[start Source material]
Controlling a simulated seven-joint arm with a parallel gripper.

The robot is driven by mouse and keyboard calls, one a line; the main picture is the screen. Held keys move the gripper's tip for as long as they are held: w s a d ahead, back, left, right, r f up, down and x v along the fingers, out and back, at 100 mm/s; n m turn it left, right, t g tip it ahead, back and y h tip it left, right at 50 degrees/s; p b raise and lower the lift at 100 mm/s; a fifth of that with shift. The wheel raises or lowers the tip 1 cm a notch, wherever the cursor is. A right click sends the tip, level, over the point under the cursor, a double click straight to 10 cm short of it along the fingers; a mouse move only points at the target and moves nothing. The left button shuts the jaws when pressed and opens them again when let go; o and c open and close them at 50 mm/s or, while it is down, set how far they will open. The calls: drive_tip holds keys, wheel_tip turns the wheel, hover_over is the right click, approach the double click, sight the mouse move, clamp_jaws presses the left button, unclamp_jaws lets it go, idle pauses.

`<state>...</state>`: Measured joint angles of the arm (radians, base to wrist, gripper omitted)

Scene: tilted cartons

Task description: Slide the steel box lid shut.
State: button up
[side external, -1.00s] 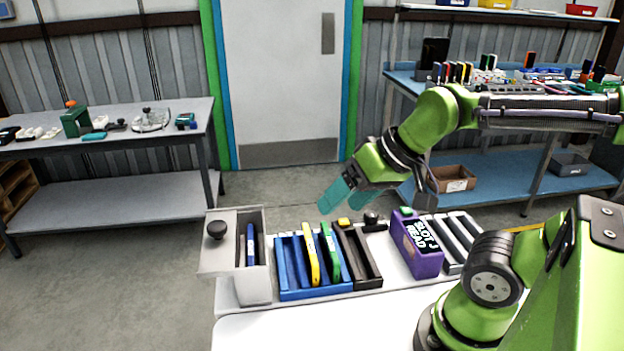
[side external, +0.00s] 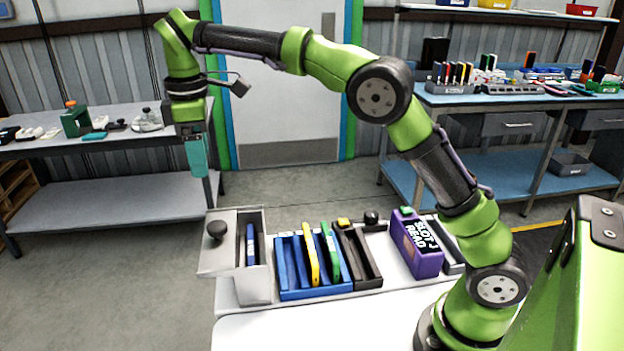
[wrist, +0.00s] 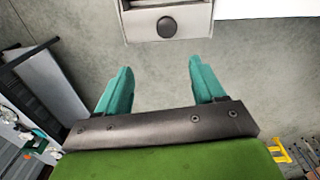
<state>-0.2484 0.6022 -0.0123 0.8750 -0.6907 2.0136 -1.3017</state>
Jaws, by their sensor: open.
[end Source material]
▸ **Description of the task**
Find the line containing "[side external, -1.00s]" in the listing above. Please restate word for word that line through the last one, leaving out the pictures.

▸ **Exercise solution**
[side external, -1.00s] 
[side external, +0.00s] 
[wrist, +0.00s] 
<state>-0.2484 0.6022 -0.0123 0.8750 -0.6907 2.0136 -1.3017</state>
Jaws, by their sensor: open.

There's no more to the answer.